The season of summer programs is upon us. Personally, I am staying home for the summer, which I talked about in my summer plans/updates post.
This sparks my interest even more to share with you guys how to make the most of your summer program, regardless of the size of the school, your natural ability, the style of the program, etc.
The following tips are the ways I am planning to make the most out of a stay-at-home summer of ballet.
1. Supplementing with cross training. If you feel like your summer course isn’t long enough or you don’t have enough classes, try supplementing your training with cross-training such as pilates, yoga, swimming, weightlifting, and cardio training. I plan on going to the gym at least 3 out of 5 weekdays and on Saturdays during my school’s summer program. My side note to you for this is to incorporate a rest day into this schedule, so your body can recover – most people choose Sundays for that.
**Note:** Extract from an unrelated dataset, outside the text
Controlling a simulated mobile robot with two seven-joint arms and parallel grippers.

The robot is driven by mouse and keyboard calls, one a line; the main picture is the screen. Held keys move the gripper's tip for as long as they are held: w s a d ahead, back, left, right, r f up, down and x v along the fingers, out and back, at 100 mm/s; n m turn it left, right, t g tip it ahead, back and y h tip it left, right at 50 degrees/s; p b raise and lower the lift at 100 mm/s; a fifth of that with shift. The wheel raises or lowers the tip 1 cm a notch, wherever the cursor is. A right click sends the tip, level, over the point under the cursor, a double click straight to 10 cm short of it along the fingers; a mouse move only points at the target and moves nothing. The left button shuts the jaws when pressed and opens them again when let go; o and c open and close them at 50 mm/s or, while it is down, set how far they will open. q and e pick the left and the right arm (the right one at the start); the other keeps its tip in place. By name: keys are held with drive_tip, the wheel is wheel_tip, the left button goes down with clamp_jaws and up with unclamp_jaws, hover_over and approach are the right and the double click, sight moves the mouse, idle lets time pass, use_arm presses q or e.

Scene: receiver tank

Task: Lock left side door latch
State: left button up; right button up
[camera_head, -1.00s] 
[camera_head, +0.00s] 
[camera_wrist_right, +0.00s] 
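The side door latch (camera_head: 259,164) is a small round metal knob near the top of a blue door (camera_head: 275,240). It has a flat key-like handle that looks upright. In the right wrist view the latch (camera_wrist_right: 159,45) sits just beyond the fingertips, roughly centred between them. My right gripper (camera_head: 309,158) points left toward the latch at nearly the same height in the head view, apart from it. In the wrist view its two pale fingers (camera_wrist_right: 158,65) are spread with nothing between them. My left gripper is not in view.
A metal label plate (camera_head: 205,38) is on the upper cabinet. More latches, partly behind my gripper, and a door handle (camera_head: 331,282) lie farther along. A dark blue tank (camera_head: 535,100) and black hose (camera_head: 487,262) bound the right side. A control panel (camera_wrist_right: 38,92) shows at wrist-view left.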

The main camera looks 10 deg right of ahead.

2. Keeping a journal. Summer programs are a great time to gather what I like to call “data” that can help you develop better routines in the following school year. The best way I have learned to do this is through keeping a progress journal. In addition to a classic journal entry, I finish up with a table that includes my food intake, exercise, mental health, and physical ballet performance. This guides me to get an understanding of what types of food and exercise result in the best performance for me.
This is also a great way to retain corrections from your intensive for the whole summer. I have learned after many years of recording corrections in a dance journal that writing down every single correction you get during class can become repetitive and pointless. I prefer writing down artistic insights, super-helpful technique corrections, and exercise/cross-training ideas my teacher gives me. Don’t become a ballet-journal “robot” – really think about what you are writing down, write down a variety of content, and then try to apply it.
3. Gaining some artistic insight. Often times I feel that summer intensives are not the most convenient time to work on stamina, because you typically have some time off afterwards. So, I prefer to use it as a time to think about my technique and artistry, and how I can adjust each step to make the most of it.
It can also often be that you are surrounded by dancers who are either at or above your technique level at a summer intensive, especially if you are going to one of the bigger schools. If this is the case, take this as an opportunity to watch the dancers in your class that you admire and learn from what they do. This is, of course, in addition to listening to the insight your teachers give.